Among its priority areas, the grid initiative will seek to modernize transmission planning, using various national studies and technical assistance in the process. The Federal Energy Regulatory Commission is also examining potential transmission planning reforms, one of the primary focus areas of a transmission proceeding the commission launched in July 2021 (RM21-17).


Additionally, the DOE's initiative seeks to improve the federal permitting process for transmission projects by designating national corridors in capacity-constrained areas and using public-private partnerships to accelerate upgrades and new projects. The grid initiative will support transmission research, development and demonstration projects as well.


The infrastructure law contained billions of dollars for grid infrastructure, including a new $2.5 billion transmission facilitation program to build new lines as well as repair and upgrade existing facilities. The legislation also will provide more than $10 billion in grants to help states, tribes and utilities strengthen the grid against future outages.


Lastly, the Department of Agriculture is creating a rural energy pilot program using $10 million in available grants to help underserved communities deploy community-scale clean energy technologies. The grant funding is in addition to money approved through the American Rescue Plan enacted in 2021 to promote job and workforce development, including in areas previously dependent on coal mining.


"Today's announcements build on a year of unprecedented progress on clean energy deployment," the White House said in a fact sheet on the new initiatives.


Build Back Better


Despite the new executive actions, the Biden administration stressed that the US cannot fully realize its clean energy potential without Congress' help.


In November 2021, the US House of Representatives passed the roughly $2 trillion Build Back Better Act, a massive social spending package that contained $555 billion for climate programs.

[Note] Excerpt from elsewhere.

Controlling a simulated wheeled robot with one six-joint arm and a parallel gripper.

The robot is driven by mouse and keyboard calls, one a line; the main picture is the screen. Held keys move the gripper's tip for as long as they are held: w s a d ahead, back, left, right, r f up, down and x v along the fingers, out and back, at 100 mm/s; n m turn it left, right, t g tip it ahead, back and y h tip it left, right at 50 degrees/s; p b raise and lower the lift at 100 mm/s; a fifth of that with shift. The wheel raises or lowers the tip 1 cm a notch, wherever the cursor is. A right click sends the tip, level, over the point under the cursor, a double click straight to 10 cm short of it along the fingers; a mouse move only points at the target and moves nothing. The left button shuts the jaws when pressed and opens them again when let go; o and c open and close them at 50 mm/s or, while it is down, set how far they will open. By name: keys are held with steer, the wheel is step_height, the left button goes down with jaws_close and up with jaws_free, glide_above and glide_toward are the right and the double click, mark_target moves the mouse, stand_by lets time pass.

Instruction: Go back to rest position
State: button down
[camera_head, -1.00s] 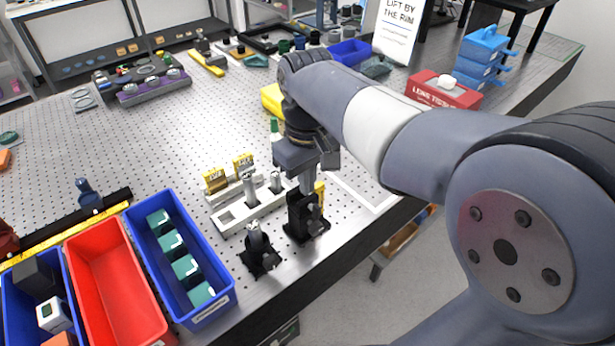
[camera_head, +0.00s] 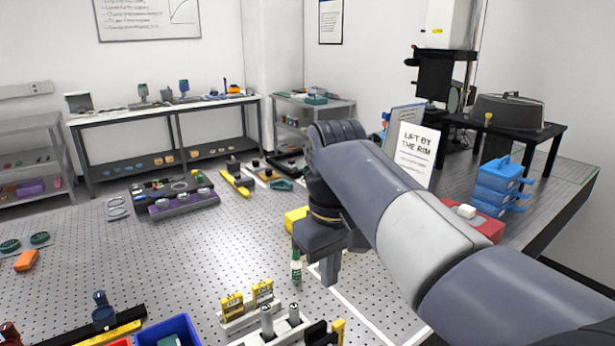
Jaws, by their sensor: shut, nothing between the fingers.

But the legislation, which Democrats are trying to pass along party lines using the budget reconciliation process, remains in limbo in the US Senate amid concerns from moderate Senator Joe Manchin, Democrat-West Virginia.


"The administration continues to use every tool available to deploy clean energy at a record pace," the White House said in its Jan. 12 fact sheet. "But to fully seize the opportunities of a clean energy economy, President Biden is pressing forward on passing the Build Back Better Act."


During a Jan. 11 background call organized by the White House, a senior administration official said the White House is "continuing to make the case, continuing to work with the Congress, continuing to pursue this agenda every way we know how."